Atlanta to use city-owned land to build affordable housing

City officials at a groundbreaking ceremony for a housing development in Atlanta. AJC File

City officials at a groundbreaking ceremony for a housing development in Atlanta. AJC File

For the first time, the city of Atlanta is launching a program to take land it owns and convert it into affordable housing.

The initiative to utilize the public land, announced Tuesday, presents an additional tool the city can use to make living in Atlanta more affordable amid rising rents and home prices.

Officials plan to start with four sites — three single-family properties in southwest Atlanta and an apartment building downtown.

The Department of City Planning identified those sites after doing an inventory of publicly owned property that could be suitable for affordable housing. It found that the city, the Beltline, Metro Atlanta Land Bank, Atlanta Housing and Invest Atlanta own a total of 877 acres of land over 490 parcels that could be turned into housing.

“Leveraging public property is a substantial, largely untapped tool that we can utilize as we work to increase affordable and workforce housing in Atlanta,” Mayor Keisha Lance Bottoms said in a statement. “The activation of public land complements efforts already underway and will help maintain Atlanta’s economic diversity and ensure long-term affordability for our residents.”

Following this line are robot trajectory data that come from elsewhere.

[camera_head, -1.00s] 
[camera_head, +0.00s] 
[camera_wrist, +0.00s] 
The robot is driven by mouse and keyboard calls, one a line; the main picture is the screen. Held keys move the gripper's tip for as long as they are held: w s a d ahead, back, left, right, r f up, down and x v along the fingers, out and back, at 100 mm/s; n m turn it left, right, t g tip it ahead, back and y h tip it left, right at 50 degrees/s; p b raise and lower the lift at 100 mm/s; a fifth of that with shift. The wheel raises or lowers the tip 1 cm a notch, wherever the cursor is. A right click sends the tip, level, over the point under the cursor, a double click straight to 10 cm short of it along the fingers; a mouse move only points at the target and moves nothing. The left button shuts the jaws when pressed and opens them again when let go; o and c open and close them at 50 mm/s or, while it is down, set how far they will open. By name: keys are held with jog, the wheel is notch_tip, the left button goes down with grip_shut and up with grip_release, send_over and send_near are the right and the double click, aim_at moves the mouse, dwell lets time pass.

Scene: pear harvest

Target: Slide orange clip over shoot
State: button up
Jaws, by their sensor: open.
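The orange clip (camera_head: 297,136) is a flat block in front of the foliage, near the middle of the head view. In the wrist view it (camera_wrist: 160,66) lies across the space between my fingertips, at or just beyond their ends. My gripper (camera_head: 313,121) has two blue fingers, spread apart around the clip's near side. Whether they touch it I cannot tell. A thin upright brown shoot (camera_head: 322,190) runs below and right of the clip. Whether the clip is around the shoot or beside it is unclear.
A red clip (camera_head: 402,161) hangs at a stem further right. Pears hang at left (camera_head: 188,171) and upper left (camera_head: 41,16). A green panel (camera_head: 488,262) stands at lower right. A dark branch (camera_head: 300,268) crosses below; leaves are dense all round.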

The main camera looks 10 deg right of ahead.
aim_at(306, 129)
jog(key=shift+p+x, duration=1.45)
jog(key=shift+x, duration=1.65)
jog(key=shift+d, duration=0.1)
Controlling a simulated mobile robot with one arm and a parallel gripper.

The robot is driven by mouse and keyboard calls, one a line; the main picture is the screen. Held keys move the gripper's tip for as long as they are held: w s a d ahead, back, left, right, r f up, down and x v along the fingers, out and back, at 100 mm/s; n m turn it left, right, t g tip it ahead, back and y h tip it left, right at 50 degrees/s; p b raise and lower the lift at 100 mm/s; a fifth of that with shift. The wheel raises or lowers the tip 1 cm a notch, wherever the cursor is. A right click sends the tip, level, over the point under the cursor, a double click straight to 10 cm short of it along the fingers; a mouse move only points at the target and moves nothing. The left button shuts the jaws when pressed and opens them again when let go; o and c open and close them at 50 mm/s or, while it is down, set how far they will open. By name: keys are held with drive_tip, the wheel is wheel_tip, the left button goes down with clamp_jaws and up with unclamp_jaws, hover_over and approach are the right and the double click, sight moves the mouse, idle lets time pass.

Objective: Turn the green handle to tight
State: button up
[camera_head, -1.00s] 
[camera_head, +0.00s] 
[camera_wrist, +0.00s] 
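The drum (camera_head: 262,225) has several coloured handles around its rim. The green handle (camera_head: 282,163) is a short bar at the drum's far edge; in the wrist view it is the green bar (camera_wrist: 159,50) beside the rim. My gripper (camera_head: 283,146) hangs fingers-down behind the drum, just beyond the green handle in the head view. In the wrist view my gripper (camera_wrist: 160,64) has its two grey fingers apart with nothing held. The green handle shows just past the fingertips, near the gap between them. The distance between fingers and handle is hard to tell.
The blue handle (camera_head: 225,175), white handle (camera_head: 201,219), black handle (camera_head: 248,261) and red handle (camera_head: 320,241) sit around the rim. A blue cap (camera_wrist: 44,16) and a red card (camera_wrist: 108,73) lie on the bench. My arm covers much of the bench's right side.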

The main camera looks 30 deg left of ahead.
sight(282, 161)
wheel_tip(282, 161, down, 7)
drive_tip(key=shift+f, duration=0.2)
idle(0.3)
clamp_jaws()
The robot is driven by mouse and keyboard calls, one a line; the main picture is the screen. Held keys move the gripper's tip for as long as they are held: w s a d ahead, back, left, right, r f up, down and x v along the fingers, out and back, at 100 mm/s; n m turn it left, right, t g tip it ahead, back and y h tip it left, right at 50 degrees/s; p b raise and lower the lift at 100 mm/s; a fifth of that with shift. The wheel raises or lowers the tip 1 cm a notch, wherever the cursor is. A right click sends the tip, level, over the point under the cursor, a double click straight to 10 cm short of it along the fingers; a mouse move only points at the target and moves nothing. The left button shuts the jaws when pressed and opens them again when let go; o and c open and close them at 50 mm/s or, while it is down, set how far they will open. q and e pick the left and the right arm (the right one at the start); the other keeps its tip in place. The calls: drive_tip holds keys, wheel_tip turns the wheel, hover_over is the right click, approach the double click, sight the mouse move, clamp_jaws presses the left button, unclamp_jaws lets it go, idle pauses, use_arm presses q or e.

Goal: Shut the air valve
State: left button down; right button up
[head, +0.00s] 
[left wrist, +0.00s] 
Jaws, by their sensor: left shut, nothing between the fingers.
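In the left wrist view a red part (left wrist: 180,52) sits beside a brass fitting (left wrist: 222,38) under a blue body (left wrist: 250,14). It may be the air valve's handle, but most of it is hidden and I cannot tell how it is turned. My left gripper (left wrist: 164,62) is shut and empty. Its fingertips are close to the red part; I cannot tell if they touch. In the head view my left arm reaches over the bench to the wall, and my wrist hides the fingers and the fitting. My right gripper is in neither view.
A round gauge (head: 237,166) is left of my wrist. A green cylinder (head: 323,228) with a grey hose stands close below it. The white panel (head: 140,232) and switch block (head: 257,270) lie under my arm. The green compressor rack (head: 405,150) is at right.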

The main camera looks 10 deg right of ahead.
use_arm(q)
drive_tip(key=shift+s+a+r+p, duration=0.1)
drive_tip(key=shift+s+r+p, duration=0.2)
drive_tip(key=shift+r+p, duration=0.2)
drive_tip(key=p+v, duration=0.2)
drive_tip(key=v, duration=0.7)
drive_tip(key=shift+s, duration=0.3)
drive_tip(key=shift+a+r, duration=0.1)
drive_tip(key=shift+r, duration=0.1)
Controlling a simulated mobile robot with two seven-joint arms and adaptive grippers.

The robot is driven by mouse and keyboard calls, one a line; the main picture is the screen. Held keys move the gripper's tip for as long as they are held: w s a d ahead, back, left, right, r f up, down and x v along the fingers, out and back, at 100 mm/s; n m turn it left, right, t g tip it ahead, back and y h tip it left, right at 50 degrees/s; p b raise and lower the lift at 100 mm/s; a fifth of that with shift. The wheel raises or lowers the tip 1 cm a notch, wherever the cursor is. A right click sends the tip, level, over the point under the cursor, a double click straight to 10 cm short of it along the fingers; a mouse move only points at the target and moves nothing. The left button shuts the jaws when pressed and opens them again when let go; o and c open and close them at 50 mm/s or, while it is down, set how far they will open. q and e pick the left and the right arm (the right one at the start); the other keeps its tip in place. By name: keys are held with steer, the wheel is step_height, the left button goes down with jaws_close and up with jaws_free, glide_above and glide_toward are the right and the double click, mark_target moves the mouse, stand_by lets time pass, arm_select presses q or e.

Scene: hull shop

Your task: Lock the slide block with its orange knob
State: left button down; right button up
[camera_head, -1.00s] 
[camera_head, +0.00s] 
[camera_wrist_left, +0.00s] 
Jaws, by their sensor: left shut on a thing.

The city is set to work with Invest Atlanta to build an apartment building with other mixed-use space on a vacant, one-acre site across from Atlanta City Hall at 104 Trinity Avenue. Invest Atlanta will identify a developer to tackle the project.

The Land Bank will help build the three single family homes to sell on the southwest Atlanta properties, which will also have accessory dwelling units. The homes will be sold through the community land trust model, in which the Atlanta Land Trust maintains ownership of the land to ensure it stays affordable, while the resident owns the home.

Officials have not yet said exactly how much the homes and apartments could cost, but the city typically defines housing as “affordable” if it is priced for people who make under 60% to 80% of the area’s annual median income, which is $82,700 for a family of four in metro Atlanta.

The Department of City Planning presented the first four properties to the City Council’s community development committee Tuesday. The committee passed ordinances approving their development; they are expected to pass the full Council on Monday.

Next, the city plans to take a closer look at its assets to analyze whether more public property could be used for housing. Bottoms signed an administrative order creating an interagency advisory council to look at the potential uses of additional land.